- [DATA EXCERPT]:
== == ==

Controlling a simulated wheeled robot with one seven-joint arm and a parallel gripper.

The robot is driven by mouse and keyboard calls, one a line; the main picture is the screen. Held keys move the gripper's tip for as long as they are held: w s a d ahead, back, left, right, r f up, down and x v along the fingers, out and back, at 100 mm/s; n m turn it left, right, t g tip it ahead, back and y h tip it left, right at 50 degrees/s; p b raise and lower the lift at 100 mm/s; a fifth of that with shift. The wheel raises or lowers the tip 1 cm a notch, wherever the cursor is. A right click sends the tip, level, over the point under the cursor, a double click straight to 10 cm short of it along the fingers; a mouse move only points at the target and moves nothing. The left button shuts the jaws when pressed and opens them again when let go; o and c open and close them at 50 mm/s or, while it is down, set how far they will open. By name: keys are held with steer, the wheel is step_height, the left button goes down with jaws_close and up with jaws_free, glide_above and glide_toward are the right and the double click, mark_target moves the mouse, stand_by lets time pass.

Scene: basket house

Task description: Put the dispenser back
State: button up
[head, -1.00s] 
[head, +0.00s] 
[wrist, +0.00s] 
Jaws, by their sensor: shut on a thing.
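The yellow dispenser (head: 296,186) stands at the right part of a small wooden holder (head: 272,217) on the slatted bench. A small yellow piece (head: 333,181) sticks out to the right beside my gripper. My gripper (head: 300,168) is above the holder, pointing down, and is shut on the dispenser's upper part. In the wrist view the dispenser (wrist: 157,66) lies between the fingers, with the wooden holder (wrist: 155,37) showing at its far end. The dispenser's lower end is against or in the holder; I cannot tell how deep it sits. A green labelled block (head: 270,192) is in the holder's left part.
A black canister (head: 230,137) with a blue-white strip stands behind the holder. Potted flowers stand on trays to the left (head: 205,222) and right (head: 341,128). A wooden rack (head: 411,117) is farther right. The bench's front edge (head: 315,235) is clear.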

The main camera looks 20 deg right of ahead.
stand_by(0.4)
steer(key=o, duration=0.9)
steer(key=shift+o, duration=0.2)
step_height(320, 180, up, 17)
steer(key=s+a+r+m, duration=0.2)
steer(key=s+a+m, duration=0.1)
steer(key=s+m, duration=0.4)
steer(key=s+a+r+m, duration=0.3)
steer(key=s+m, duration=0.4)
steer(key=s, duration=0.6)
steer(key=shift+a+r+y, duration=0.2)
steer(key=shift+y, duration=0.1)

== == ==

- [WHAT TO PRODUCE]: Reproduce all the data word for word.

- [RESPONSE]:
Controlling a simulated wheeled robot with one seven-joint arm and a parallel gripper.

The robot is driven by mouse and keyboard calls, one a line; the main picture is the screen. Held keys move the gripper's tip for as long as they are held: w s a d ahead, back, left, right, r f up, down and x v along the fingers, out and back, at 100 mm/s; n m turn it left, right, t g tip it ahead, back and y h tip it left, right at 50 degrees/s; p b raise and lower the lift at 100 mm/s; a fifth of that with shift. The wheel raises or lowers the tip 1 cm a notch, wherever the cursor is. A right click sends the tip, level, over the point under the cursor, a double click straight to 10 cm short of it along the fingers; a mouse move only points at the target and moves nothing. The left button shuts the jaws when pressed and opens them again when let go; o and c open and close them at 50 mm/s or, while it is down, set how far they will open. By name: keys are held with steer, the wheel is step_height, the left button goes down with jaws_close and up with jaws_free, glide_above and glide_toward are the right and the double click, mark_target moves the mouse, stand_by lets time pass.

Scene: basket house

Task description: Put the dispenser back
State: button up
[head, -1.00s] 
[head, +0.00s] 
[wrist, +0.00s] 
Jaws, by their sensor: shut on a thing.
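The yellow dispenser (head: 296,186) stands at the right part of a small wooden holder (head: 272,217) on the slatted bench. A small yellow piece (head: 333,181) sticks out to the right beside my gripper. My gripper (head: 300,168) is above the holder, pointing down, and is shut on the dispenser's upper part. In the wrist view the dispenser (wrist: 157,66) lies between the fingers, with the wooden holder (wrist: 155,37) showing at its far end. The dispenser's lower end is against or in the holder; I cannot tell how deep it sits. A green labelled block (head: 270,192) is in the holder's left part.
A black canister (head: 230,137) with a blue-white strip stands behind the holder. Potted flowers stand on trays to the left (head: 205,222) and right (head: 341,128). A wooden rack (head: 411,117) is farther right. The bench's front edge (head: 315,235) is clear.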

The main camera looks 20 deg right of ahead.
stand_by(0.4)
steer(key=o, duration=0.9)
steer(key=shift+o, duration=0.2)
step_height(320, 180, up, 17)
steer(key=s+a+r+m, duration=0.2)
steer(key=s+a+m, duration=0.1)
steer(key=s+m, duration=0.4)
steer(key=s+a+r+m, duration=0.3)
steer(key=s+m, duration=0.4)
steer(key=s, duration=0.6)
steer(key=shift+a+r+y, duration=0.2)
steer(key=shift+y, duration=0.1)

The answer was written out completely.